Bonnie Cohen, an older member of the Reform synagogue, called it the “end of an era.” She was among hundreds of people who expressed their grief on Facebook when they heard that their temple was being sold. Cohen said that Elmont was the home of a large community where first-generation Americans of Jewish descent bought their first homes and opened temples freely, without concern for the discrimination that they faced in neighboring communities. A 1956 article from the Jewish Telegraphic Agency documented the struggle of Jewish residents in Garden City — which, despite having a population of more than 1,000 Jewish residents, did not have a single synagogue.
“It was well known then that Jews were not welcomed in places like Garden City and Floral Park,” Cohen wrote on Facebook
Elmont was different, though, Kehati explained. It was accepting. Kehati, who served Temple B’Nai Israel for 40 years, reminisced about his time in the synagogue.

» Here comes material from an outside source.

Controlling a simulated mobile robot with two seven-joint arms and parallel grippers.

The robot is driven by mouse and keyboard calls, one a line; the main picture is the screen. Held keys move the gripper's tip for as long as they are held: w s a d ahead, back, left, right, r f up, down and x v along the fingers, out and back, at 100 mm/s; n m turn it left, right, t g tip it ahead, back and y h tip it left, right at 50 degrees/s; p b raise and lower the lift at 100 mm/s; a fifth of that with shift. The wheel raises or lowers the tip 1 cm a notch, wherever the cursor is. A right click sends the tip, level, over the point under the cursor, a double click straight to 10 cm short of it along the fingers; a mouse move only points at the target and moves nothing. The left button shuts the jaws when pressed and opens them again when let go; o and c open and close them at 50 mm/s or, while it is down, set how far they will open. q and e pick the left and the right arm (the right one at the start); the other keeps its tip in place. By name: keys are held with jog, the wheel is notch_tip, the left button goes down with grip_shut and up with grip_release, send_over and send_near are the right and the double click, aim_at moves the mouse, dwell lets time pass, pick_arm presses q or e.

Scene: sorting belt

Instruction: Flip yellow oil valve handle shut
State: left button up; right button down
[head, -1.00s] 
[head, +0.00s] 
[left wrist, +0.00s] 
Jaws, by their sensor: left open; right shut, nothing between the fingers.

He said it had once boasted a congregation of 600 Jewish families, the majority of whom were happy to serve the community, both at the synagogue and outside its walls, as they practiced their faith. Kehati said he often lectured to students on the Old Testament at the old St. Boniface School. The synagogue and St. Boniface Catholic Church even held joint Thanksgiving celebrations each year with members of the Elmont community.

While Elmont’s oldest Catholic and Jewish communities enjoyed a time of prosperity all those years ago, the changing times would favor one group over the other. As Joshua Roff, the curator at the Long Island Museum, explained in his essay “Diasporas in Suburbia: Long Island’s Recent Immigrant Past,” a wave of new immigrants from Queens began taking hold of the culture in western Nassau County during the mid-1970s. As new Latino and Caribbean Americans found homes in Elmont and embraced its churches, aging Jewish families began to migrate to other communities and leave Temple B’Nai Israel.  
“Now the demographics are completely different from what they were,” said Rabbi Chaim Blachman, of the Elmont Jewish Center.
The Jewish Center, which is smaller but nearly as old as B’Nai Israel, has also witnessed the changes in Elmont. The U.S. census estimated that in 2017 African-Americans and Hispanics made up the majority of the Elmont community. Sperling’s Best Places, which gathers community demographics and information for the real estate business, showed that only about a thousand Jewish residents remained in Elmont as of last year.
Blachman attributed the dwindling numbers to the fact that as older Jewish families moved out, few Jews moved in. Now left with a senior population, Blachman said it is critical to try to appeal to young people, but Elmont may not have enough of them to save these older institutions. “Young people just don’t move in anymore,” he said.
Despite changes to their community, Blachman and Kehati expressed gratitude to Elmont for housing their congregations. In her Facebook post, Cohen wrote, “Elmont should be proud of its heritage of offering ‘starter homes’ for minorities to start to live the American Dream.”
As though history were repeating itself, a new group from Queens has purchased the synagogue to open a church.
The congregation will continue to operate in the temple until the end of the year. “We want to continue to be in the community.” Kehati said.
“Maybe we will be allowed here,
or maybe we’ll have to find a
place close by. I don’t know, but I’m still full of hope.”